▶ GIVEN EXERCISE: Which lines in the material below contain the word "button"? Copy each of them.

▶ SUPPLIED MATERIAL:
+++

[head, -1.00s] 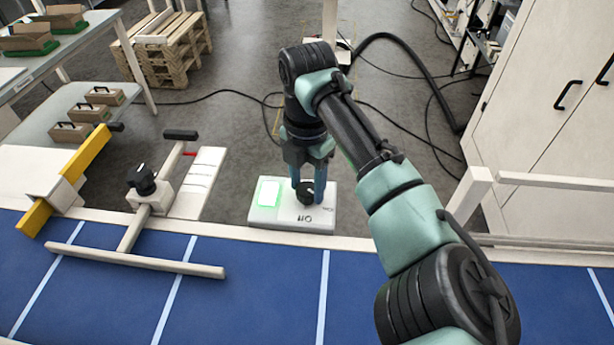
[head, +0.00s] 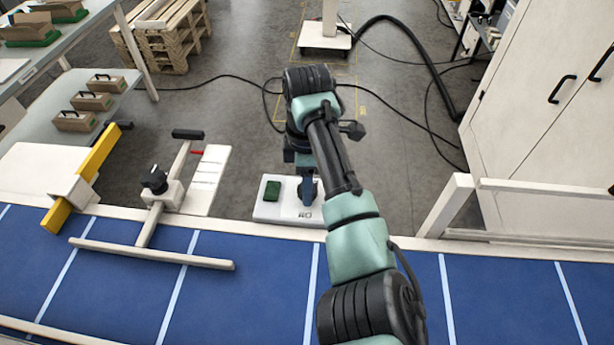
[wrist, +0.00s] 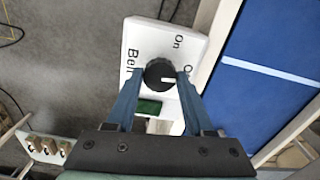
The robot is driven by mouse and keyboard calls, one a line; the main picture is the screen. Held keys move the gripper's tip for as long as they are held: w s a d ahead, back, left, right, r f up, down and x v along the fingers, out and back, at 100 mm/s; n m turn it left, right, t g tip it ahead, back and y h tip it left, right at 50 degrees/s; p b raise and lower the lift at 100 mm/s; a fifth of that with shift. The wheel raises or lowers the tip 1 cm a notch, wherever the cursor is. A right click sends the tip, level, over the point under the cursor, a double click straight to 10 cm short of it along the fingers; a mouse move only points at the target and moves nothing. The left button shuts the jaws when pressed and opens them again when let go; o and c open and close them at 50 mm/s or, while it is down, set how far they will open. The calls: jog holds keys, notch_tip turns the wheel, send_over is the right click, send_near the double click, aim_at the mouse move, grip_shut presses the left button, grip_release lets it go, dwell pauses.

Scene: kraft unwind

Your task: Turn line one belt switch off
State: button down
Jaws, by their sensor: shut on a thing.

+++

▶ TASK RESPONSE:
The robot is driven by mouse and keyboard calls, one a line; the main picture is the screen. Held keys move the gripper's tip for as long as they are held: w s a d ahead, back, left, right, r f up, down and x v along the fingers, out and back, at 100 mm/s; n m turn it left, right, t g tip it ahead, back and y h tip it left, right at 50 degrees/s; p b raise and lower the lift at 100 mm/s; a fifth of that with shift. The wheel raises or lowers the tip 1 cm a notch, wherever the cursor is. A right click sends the tip, level, over the point under the cursor, a double click straight to 10 cm short of it along the fingers; a mouse move only points at the target and moves nothing. The left button shuts the jaws when pressed and opens them again when let go; o and c open and close them at 50 mm/s or, while it is down, set how far they will open. The calls: jog holds keys, notch_tip turns the wheel, send_over is the right click, send_near the double click, aim_at the mouse move, grip_shut presses the left button, grip_release lets it go, dwell pauses.
State: button down

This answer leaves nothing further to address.